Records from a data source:
--------------------------------

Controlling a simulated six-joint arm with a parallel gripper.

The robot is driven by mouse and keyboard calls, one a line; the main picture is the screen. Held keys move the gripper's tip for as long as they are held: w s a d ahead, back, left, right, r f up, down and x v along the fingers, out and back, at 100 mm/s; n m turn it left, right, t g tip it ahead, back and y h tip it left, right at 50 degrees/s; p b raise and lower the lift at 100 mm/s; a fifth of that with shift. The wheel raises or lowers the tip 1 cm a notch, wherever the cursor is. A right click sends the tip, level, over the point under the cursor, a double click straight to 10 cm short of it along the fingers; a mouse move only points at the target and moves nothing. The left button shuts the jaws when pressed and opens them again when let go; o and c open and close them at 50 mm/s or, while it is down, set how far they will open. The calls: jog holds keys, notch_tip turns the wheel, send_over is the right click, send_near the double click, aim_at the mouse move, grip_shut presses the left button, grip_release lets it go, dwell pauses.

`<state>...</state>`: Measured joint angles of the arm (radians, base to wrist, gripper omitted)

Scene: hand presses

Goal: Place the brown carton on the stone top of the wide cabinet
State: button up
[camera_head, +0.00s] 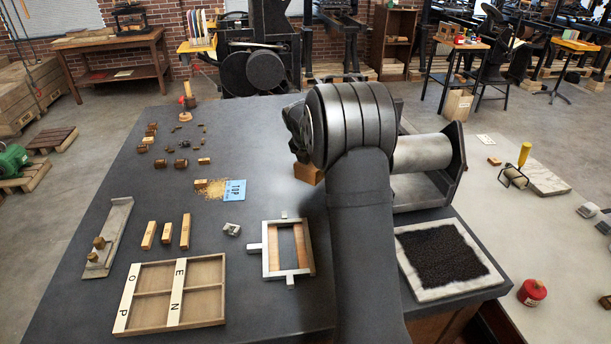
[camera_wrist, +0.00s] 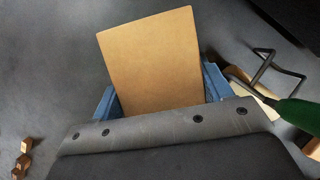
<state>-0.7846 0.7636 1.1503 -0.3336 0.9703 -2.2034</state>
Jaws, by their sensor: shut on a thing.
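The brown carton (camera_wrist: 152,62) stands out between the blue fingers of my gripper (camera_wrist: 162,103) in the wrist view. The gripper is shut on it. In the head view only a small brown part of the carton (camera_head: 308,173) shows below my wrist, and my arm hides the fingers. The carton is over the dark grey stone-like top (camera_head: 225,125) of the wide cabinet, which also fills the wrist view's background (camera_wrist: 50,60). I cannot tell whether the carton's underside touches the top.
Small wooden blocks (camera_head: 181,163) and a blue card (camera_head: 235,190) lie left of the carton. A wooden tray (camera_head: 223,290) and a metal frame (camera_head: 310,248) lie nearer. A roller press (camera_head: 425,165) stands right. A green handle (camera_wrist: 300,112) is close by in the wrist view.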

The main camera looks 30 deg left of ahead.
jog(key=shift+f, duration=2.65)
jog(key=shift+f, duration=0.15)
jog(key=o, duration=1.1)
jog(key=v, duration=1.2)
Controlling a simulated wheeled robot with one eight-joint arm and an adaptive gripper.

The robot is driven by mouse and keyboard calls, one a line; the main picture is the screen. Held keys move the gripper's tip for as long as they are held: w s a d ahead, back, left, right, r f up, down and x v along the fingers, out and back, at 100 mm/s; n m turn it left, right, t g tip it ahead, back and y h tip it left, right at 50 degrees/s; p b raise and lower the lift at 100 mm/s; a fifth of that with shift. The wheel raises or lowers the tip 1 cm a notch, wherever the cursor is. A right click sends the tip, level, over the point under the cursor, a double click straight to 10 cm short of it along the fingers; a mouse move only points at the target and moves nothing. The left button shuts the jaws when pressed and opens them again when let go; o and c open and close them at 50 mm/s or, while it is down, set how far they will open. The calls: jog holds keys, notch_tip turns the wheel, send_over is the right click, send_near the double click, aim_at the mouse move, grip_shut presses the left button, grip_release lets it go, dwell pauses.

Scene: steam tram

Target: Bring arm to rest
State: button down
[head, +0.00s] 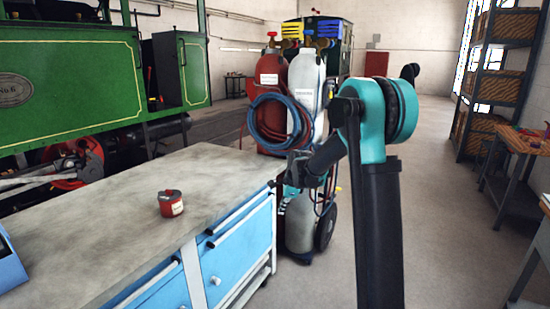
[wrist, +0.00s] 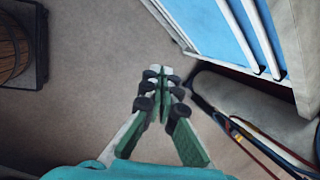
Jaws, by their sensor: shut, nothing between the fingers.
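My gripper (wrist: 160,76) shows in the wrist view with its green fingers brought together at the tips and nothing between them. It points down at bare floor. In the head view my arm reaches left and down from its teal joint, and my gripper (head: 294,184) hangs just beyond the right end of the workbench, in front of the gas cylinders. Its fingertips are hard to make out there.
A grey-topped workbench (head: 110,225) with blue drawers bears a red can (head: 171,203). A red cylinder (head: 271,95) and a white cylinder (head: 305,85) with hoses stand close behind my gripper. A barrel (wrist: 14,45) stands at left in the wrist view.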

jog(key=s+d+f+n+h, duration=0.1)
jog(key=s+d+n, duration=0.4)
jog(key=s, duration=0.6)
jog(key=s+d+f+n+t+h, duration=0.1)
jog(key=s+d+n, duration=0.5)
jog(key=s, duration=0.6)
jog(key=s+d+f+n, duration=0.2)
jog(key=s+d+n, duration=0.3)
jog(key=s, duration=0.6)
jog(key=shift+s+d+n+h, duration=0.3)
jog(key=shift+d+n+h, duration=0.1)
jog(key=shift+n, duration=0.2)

--------------------------------

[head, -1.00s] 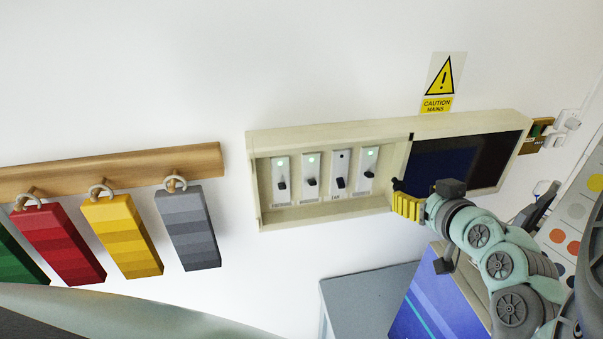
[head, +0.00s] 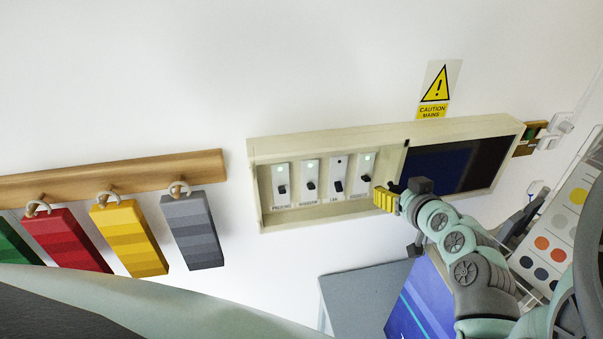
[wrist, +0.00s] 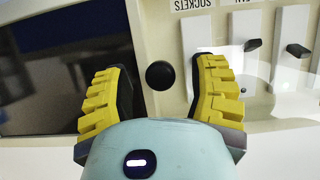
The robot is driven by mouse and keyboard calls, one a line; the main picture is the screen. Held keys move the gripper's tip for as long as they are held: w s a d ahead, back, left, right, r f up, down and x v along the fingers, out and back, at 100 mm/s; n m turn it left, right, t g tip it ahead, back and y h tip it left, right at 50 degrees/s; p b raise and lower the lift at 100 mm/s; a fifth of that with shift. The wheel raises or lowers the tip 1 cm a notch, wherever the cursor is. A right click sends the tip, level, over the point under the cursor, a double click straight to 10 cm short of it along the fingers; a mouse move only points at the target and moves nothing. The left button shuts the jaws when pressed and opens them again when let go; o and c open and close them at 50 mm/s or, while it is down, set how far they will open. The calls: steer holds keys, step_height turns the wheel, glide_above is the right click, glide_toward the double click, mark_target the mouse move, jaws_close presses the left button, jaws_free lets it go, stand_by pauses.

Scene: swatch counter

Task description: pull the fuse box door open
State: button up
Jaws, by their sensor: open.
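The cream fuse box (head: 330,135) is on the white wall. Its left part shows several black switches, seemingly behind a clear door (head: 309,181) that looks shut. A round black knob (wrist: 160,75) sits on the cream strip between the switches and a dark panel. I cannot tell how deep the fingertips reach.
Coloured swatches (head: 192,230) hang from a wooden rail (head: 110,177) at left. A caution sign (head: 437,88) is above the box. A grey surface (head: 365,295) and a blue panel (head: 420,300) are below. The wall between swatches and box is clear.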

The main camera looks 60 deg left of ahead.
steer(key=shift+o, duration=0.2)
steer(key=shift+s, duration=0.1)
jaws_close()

--------------------------------

** Aim **
Skip all pictures. Output only the lines from the one containing "[camera_head, +0.00s]" to the one containing "Controlling a simulated wheeled", both lines included.

** Worked answer **
[camera_head, +0.00s] 
[camera_wrist, +0.00s] 
<state>-0.7846 0.7636 1.1503 -0.3336 0.9703 -2.2034</state>
Jaws, by their sensor: shut on a thing.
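The brown carton (camera_wrist: 152,62) stands out between the blue fingers of my gripper (camera_wrist: 162,103) in the wrist view. The gripper is shut on it. In the head view only a small brown part of the carton (camera_head: 308,173) shows below my wrist, and my arm hides the fingers. The carton is over the dark grey stone-like top (camera_head: 225,125) of the wide cabinet, which also fills the wrist view's background (camera_wrist: 50,60). I cannot tell whether the carton's underside touches the top.
Small wooden blocks (camera_head: 181,163) and a blue card (camera_head: 235,190) lie left of the carton. A wooden tray (camera_head: 223,290) and a metal frame (camera_head: 310,248) lie nearer. A roller press (camera_head: 425,165) stands right. A green handle (camera_wrist: 300,112) is close by in the wrist view.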

The main camera looks 30 deg left of ahead.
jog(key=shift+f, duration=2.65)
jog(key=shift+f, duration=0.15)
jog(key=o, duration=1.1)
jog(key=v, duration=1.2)
Controlling a simulated wheeled robot with one eight-joint arm and an adaptive gripper.

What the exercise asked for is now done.